The semantics of the document type can also be hard, can drift, and can
be interpreted differently. It often takes several tries and multiple
on the phone and F2F meetings to work that out. Then, if the people
who do understand it don't teach it or explain it well, this process
gets repeated sometimes after a catastrophic failure. The major advantage
is having a tight validator followed by semantic validation. The first
part is simple (kill DTDs at your peril until you are satisfied with
alternatives), but the second part is still code. The first part
depends on how many people you can get in the room to agree and
know and prove they agree. Also, how many organizational entities
(at the company level, not people) must buy into the document and
how frequently will they use it? Are you building a giant schema
or DTD from Hell (eg, 28001), or lots of small ones? At what point
does the cost of medium sized sets of parameters equal small document
I'm not saying you are wrong, just that there can be a lot of expense
and time lost working out a schema that satisfies multiple requirements
for multiple parties and that the schema itself can forge chains on the
business relationships that give nimbler competitors advantages. Losses either way.
>Is I would only have to learn the semantics of the parameters and not also
>have to learn the API mechanics, that would be a large advantage. It would
>save a lot of time and reduce the number of errors and misunderstandings
>(and bugs) to deal with.
It is easier to learn an API with a few calls, each of which does a lot,
or understand how the same set of primitive calls (eg, HTTP) are organized
to achieve the same goal?
>> But that is a
>> business app. It is intelligence, not
>> command and control in real time. For desktop
>> level C2, one really might want RPC and a
>> more tightly coupled system.
>> What do you think?
>I find myself lately developing browser-based applications for my own
>desktop use, when the app needs a GUI, because I don't have to develop all
>the GUI stuff myself one more time, and also because I have the possibility
>of putting it on other computers without installing anything. Even with the
>real disadvantages of a browser interface, many times it still works out
>best, especially for prototypes.
I agree with the proviso that the sites to which I deploy accept the
ubiquity of a single browser implementation.
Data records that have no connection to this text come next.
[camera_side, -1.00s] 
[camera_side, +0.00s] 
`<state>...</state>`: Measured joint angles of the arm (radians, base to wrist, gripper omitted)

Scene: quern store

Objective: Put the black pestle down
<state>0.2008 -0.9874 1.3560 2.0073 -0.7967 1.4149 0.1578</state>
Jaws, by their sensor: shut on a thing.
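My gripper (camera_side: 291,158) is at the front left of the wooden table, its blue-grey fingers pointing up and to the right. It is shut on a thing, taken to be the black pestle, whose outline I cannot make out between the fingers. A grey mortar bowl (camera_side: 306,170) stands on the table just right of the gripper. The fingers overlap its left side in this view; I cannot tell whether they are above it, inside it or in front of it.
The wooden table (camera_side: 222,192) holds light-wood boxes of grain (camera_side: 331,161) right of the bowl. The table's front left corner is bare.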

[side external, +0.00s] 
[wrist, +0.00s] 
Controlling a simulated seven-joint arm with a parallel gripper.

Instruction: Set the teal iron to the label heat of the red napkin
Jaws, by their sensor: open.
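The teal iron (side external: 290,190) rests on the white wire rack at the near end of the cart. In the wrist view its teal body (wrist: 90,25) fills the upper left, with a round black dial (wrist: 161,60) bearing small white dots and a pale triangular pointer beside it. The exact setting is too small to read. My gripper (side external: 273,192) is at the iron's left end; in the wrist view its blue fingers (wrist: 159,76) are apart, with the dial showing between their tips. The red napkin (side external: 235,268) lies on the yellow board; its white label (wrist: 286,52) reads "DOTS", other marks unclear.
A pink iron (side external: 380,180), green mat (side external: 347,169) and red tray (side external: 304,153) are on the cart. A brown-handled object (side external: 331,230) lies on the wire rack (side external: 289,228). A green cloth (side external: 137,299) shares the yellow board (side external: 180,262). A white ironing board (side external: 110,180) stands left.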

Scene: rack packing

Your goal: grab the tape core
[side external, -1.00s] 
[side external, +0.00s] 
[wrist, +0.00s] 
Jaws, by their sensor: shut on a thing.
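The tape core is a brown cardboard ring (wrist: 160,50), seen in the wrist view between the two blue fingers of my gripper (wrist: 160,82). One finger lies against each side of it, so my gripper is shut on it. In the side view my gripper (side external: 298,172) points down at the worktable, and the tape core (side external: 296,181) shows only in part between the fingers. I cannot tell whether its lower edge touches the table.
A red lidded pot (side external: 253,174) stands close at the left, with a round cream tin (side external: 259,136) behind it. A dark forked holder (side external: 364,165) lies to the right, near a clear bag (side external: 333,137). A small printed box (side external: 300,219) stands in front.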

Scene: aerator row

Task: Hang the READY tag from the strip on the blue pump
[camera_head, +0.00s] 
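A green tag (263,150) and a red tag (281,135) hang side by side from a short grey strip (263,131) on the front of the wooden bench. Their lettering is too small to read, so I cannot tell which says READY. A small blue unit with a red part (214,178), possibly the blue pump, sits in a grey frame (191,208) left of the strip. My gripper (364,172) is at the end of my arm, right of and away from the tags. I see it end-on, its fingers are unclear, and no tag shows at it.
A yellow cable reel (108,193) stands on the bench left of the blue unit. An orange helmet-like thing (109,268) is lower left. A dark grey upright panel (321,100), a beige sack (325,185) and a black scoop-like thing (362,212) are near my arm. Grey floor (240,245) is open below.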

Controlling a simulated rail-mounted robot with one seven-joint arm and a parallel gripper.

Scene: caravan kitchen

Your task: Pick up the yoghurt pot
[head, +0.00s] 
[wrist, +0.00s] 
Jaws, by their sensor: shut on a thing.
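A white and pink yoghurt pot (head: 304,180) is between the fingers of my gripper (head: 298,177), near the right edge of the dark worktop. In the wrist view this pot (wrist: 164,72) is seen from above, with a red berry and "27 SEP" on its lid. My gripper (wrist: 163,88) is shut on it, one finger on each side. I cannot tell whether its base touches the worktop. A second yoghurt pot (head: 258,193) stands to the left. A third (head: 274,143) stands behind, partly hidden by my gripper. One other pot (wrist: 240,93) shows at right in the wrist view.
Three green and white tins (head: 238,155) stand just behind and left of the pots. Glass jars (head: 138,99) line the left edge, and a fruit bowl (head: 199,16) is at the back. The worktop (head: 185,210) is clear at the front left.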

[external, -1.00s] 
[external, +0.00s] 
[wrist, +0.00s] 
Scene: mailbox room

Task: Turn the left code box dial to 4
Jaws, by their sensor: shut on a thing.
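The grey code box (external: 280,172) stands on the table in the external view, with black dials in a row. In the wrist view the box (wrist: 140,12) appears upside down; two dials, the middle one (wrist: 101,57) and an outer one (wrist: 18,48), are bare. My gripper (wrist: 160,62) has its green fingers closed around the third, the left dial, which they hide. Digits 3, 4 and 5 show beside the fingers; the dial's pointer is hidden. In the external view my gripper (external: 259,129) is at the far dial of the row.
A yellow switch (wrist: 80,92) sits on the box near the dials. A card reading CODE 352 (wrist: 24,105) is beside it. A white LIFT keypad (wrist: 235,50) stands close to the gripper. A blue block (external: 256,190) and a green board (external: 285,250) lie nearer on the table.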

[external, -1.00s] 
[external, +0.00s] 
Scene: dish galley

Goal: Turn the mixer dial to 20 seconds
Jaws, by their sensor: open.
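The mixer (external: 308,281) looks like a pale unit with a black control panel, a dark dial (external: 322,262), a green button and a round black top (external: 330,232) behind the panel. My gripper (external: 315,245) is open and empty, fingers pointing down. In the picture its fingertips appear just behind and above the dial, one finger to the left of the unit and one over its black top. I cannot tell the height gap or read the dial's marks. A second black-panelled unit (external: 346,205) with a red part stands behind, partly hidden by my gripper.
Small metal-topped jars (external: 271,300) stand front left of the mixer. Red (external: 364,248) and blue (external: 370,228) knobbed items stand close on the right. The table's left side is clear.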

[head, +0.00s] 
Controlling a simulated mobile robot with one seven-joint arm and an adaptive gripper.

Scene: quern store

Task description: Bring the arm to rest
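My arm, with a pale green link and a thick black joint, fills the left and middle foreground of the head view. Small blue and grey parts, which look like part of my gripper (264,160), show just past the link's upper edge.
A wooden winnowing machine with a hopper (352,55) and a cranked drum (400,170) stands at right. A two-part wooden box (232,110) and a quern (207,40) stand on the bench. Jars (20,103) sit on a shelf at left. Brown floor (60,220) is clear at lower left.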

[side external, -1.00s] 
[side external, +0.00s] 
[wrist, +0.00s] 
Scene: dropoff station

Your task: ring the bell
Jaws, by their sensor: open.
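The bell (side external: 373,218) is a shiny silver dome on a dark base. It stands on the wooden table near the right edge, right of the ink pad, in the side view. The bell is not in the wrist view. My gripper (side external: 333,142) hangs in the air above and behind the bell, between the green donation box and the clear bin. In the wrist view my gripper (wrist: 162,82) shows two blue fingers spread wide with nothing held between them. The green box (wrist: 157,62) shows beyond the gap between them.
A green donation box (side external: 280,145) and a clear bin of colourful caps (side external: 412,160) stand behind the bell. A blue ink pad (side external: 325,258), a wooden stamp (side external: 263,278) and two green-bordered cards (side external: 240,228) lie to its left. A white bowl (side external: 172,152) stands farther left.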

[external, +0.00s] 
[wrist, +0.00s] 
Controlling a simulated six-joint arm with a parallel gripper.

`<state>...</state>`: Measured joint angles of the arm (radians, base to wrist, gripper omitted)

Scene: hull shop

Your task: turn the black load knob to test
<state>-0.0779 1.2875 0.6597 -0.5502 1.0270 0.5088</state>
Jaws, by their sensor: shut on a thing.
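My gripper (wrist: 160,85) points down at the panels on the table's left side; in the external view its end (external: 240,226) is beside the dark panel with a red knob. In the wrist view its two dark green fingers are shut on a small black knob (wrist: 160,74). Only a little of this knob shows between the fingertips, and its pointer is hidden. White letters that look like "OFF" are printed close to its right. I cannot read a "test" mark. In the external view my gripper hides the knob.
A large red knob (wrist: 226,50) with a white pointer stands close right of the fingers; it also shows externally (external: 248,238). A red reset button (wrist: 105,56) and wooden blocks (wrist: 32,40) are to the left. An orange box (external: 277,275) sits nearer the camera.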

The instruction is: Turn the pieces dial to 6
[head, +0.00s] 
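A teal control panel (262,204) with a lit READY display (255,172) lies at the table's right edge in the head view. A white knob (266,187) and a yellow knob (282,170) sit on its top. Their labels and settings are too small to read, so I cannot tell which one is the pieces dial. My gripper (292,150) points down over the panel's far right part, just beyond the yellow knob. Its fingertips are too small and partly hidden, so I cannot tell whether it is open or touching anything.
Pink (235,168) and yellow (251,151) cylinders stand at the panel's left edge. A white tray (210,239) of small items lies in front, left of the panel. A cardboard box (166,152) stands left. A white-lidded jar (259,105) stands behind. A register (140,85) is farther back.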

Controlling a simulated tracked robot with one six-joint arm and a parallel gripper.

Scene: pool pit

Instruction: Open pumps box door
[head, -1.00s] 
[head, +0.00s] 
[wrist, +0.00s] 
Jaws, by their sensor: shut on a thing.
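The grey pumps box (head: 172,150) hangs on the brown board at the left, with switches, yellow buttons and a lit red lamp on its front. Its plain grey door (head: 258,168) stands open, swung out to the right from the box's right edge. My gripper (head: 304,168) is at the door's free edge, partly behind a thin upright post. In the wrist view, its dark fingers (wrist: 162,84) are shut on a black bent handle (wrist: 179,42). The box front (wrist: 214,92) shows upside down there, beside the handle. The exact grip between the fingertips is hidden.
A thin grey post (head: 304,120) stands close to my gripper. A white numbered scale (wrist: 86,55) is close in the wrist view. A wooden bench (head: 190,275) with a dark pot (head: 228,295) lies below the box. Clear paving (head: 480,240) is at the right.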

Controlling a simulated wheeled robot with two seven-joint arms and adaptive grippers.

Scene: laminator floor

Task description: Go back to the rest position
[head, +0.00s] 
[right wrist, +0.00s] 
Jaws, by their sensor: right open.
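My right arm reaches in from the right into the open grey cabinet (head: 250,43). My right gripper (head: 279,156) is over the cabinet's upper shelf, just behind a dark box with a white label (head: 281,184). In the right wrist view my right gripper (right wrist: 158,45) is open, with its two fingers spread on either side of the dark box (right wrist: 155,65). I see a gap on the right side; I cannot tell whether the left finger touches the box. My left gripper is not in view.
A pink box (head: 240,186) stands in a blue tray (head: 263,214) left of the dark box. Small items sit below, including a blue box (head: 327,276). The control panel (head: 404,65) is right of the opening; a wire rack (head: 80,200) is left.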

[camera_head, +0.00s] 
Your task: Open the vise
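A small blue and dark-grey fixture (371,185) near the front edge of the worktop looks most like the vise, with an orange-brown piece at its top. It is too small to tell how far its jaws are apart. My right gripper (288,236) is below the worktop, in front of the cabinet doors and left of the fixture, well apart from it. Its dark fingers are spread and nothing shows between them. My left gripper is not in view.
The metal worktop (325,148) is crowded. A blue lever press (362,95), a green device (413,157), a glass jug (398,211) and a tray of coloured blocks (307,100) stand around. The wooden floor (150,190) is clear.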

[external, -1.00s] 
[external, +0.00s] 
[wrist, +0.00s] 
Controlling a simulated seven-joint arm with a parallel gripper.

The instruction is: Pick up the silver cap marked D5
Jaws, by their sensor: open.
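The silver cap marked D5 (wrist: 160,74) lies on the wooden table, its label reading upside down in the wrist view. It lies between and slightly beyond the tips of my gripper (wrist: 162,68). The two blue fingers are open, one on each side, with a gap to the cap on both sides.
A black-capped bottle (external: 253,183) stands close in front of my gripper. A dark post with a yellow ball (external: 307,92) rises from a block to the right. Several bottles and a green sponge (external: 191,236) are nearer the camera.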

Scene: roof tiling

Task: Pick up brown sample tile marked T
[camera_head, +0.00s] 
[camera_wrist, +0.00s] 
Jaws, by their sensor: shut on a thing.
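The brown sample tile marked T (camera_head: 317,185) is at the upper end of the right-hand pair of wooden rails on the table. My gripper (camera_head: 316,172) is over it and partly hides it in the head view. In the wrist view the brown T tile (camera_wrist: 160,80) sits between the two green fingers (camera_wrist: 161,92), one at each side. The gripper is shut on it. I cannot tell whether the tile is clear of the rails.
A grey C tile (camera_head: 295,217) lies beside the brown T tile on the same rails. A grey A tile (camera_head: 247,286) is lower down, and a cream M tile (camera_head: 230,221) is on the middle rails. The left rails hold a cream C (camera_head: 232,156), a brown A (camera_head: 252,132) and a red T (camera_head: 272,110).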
IE wins.
>Another useful approach to desktop apps is to make them fairly modular - or
>built with components - and to think of the communications between the
>components as something you might change or extend later on.
>For example, you might have the components communicate using xml.
Certainly and most of the people I talk to doing this agree tht this
is where XML shines: a data transport.
>I think this answers your question by coming down on the side of loose
>coupling, even if you might end up making use of RPC.